Primero retiraron la estatua ecuestre de Franco en los Nuevos Ministerios. No sé a dónde iría. Luego, la de la Academia Militar de Zaragoza. Dicen que va a un Museo. Me recuerda esto a la Reina Victoria en el museo de Lahore, en Pakistán. Y dicen que quedan en Madrid trescientos nombres de calles a cambiar. Y siguen muchos guerreros a caballo.

Aparte de gustos, había una tradición que venía nada menos que de la estatua de Marco Aurelio en el Capitolio de Roma. Por muy filósofo que fuera, fue Emperador y luchó contra los germanos y los persas. Y ahí ha estado siempre, desafiando a toda la historia, a los regímenes de los unos y los otros, socialismo, fascismo, democracia.

Todos lo han respetado. Y ha dejado enorme legión de seguidores, desde los condottieri que todavía cabalgan orgullosos en Venecia: Gattamelata y Coleone. Y tantos y tantos. Muchísimos, aquí en España.

Nadie los toca, son historia. También Franco es historia. No es ahora el momento de un juicio imparcial, definitivo. El hecho es que es historia. Y que, bajo él, entre sobresaltos, España creció en sociedad, economía, cultura, se preparó para la democracia. Allí hubo millones y millones de hombres y mujeres que, fuera de toda otra consideración, trabajaban para hacer crecer a España. Franco, de la manera que sea, los representa. Y otros muchísimos que dan nombre a las calles de nuestras ciudades.

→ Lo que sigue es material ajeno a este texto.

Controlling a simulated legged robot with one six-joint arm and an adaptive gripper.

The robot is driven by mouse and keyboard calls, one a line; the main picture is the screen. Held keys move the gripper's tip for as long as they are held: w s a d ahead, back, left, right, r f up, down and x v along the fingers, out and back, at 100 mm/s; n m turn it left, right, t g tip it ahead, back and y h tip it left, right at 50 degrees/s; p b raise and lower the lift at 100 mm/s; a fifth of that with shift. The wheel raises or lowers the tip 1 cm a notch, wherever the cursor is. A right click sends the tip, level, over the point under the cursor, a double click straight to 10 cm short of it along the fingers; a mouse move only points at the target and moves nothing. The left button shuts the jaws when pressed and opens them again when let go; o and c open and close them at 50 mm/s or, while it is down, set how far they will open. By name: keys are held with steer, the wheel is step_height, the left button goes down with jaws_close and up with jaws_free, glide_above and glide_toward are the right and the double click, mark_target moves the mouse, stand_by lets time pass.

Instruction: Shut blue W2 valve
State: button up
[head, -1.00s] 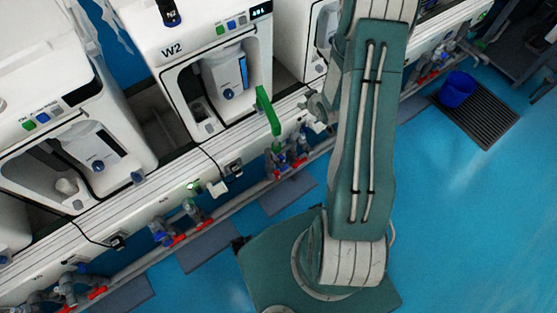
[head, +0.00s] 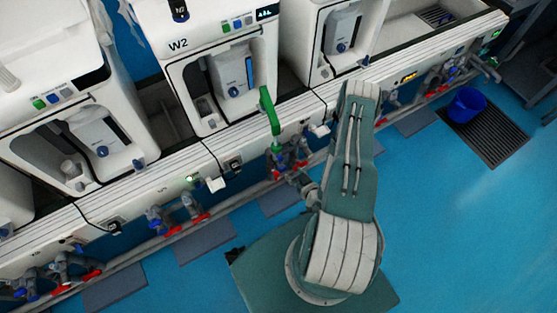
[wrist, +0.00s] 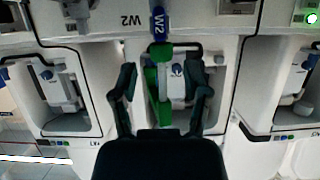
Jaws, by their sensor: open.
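A blue handle marked W2 (wrist: 158,22) shows at the top centre of the wrist view, ahead of my fingertips. A green handle (wrist: 152,88) lies below it and appears between my fingers in that picture. My gripper (wrist: 160,68) is open, with one dark finger on each side, and I see nothing gripped. In the head view the green handle (head: 268,110) stands up in front of the machine marked W2 (head: 205,60). My gripper (head: 306,188) is low beside the valve cluster (head: 288,158). The blue handle cannot be made out clearly there.
A white ledge (head: 150,183) runs along the machines, with pipes and red-handled valves (head: 178,222) below it. More white machines stand on both sides. A blue bucket (head: 466,104) stands on a dark grate (head: 490,135) at right.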

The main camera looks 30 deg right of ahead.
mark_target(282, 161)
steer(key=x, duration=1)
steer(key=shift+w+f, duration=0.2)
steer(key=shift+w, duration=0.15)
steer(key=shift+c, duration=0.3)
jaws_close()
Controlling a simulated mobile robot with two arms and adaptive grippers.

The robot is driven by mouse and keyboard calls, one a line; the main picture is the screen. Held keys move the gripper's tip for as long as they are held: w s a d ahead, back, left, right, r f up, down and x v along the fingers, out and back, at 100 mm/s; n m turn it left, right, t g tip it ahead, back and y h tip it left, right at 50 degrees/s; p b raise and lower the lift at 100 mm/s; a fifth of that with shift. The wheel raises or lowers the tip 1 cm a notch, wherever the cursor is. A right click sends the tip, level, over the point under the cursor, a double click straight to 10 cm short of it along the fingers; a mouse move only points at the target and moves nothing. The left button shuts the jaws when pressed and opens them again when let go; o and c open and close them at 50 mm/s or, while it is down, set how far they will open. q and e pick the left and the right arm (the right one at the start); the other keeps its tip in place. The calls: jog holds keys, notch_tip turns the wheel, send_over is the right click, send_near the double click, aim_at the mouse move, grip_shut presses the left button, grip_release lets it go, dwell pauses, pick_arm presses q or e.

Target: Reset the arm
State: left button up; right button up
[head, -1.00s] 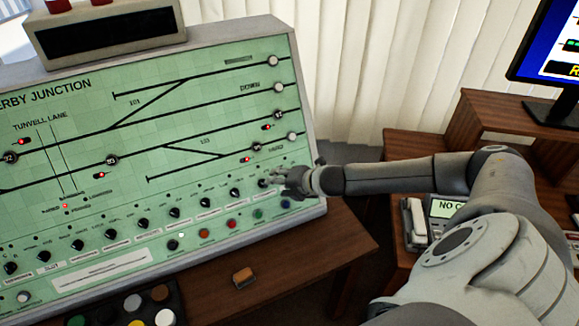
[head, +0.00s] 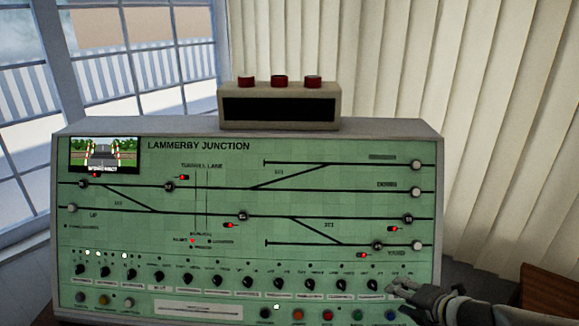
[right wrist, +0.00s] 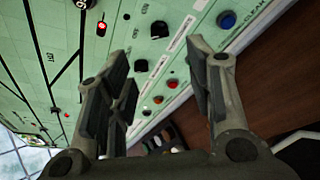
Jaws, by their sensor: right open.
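My right gripper (head: 402,287) is at the lower right corner of the green signal panel (head: 230,170), close to the right end of the row of black knobs. Its fingers are spread and empty in the right wrist view (right wrist: 162,70). Between and beyond them are a black knob (right wrist: 158,33), a red button (right wrist: 172,83) and a blue button (right wrist: 227,20). I cannot tell from the head view whether the fingertips touch the panel. My forearm enters from the lower right. My left gripper is not in view.
A box with red-topped buttons (head: 279,107) stands on top of the panel. A small picture screen (head: 104,154) is at its upper left. Windows (head: 120,60) and pale blinds (head: 400,60) are behind. A brown wooden desk (right wrist: 265,90) lies beside the panel.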

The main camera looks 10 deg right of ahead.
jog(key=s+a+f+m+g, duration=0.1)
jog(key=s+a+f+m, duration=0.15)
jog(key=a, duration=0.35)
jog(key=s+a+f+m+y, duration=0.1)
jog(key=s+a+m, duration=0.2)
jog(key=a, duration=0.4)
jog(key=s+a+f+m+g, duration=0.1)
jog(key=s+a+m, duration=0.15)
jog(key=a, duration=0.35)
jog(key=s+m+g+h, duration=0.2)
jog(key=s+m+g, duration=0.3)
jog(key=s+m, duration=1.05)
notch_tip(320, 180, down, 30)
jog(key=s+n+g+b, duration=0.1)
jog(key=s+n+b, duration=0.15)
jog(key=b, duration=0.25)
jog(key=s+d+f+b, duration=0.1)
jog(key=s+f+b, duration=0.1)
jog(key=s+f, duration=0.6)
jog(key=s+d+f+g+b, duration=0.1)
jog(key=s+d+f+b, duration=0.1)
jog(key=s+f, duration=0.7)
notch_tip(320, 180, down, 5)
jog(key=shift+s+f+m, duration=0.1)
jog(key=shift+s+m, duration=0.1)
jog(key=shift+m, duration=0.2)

Quitando un nombre o quitando una estatua no se modifican los hechos. Cualquiera sea el juicio de cada uno. La historia dará el suyo. Los fantasmas que viven en esas piedras, zarandeados y expulsados, son peligrosos. Demasiados fantasmas, agresivos y prepotentes, vivos y bien vivos, nos acosan. No aumentemos la fila de ese «halloween».

Lo que se hace ahora quitando estatuas y símbolos y nombres de calles tiene, y a eso viene mi título, precedentes. A esa luz querría poner lo que sucede. No es que yo declare todo intocable, hay momentos de rabia popular que derriba estatuas. No fue este el caso. Franco murió en la cama. Hubo un pacto, los fantasmas entraron en las piedras, eso fue todo. Dejémoslo estar.

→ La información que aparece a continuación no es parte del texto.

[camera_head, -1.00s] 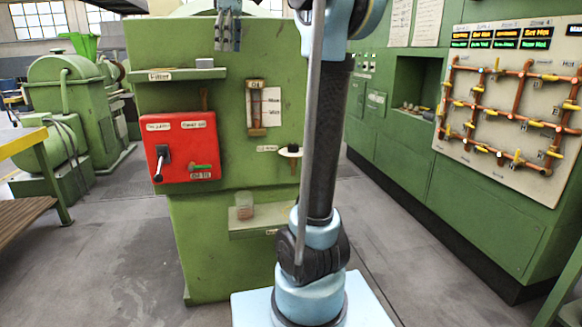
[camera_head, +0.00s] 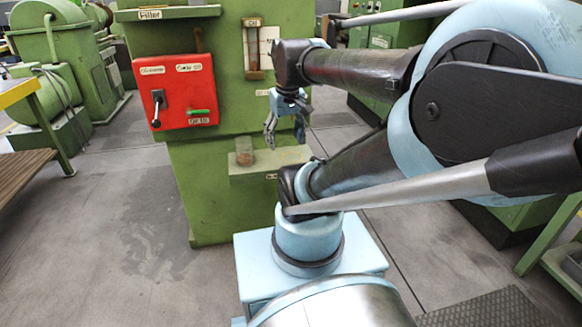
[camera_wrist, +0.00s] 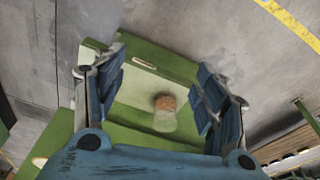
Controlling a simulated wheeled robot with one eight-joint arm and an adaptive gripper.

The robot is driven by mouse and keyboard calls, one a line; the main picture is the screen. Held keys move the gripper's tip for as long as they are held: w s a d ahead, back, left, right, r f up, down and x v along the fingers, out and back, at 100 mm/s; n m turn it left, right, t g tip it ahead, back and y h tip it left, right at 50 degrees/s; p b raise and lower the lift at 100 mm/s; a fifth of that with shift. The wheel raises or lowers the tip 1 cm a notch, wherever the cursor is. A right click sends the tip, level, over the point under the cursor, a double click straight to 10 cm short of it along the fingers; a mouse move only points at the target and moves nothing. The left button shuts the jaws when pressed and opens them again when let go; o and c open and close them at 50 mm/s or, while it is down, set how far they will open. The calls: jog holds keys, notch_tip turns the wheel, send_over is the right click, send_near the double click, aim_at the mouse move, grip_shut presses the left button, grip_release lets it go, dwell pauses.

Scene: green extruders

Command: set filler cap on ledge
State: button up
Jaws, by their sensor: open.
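No filler cap can be made out for certain now; the spot of the dark-topped pale fitting on the green machine is covered by my arm in the head view. A low green ledge (camera_head: 265,164) juts from the machine front; it also shows in the wrist view (camera_wrist: 132,92). A small clear jar with reddish-brown contents (camera_head: 245,151) stands on it, also in the wrist view (camera_wrist: 165,112). My gripper (camera_head: 284,133) is open and empty, fingers pointing down above the ledge, right of the jar in the head view. In the wrist view the jar shows between the fingers.
A red panel (camera_head: 176,92) with a black lever is left of my gripper. An upper ledge labelled Filler (camera_head: 190,12) and a gauge (camera_head: 253,48) are above. A yellow-edged bench (camera_head: 22,90) stands at left. Grey floor (camera_head: 120,220) is clear in front.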

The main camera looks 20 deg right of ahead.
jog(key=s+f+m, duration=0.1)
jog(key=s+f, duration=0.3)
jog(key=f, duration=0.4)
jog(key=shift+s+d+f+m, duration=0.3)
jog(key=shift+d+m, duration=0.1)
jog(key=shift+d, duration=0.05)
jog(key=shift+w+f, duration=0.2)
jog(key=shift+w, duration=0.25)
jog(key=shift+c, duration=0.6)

Y se ha demostrado que esa damnatio memoriae, esa fría proscripción legal de la memoria vale para poco. No vale para cambiar la sociedad. Sólo para envenenarla.

Pensaba yo, antes de estos avatares, ante el castillo de Turégano que domina aún la villa, visión familiar para mí, pensaba en la suerte del famoso obispo de Segovia don Juan Arias Dávila, señor y fortificador del castillo. Famoso y batallador, cargado de leyendas inciertas. El hecho es que, tras enfrentarse a Enrique IV y apoyar a la Reina Católica, fue declarado judaizante (el habitual uso personal y político de la religión). Con Inquisición y todo. Expulsado o huido viajó exiliado a Roma, con los huesos de su madre. Murió en Castel Sant´ Angelo: más de una vez le he recordado allí.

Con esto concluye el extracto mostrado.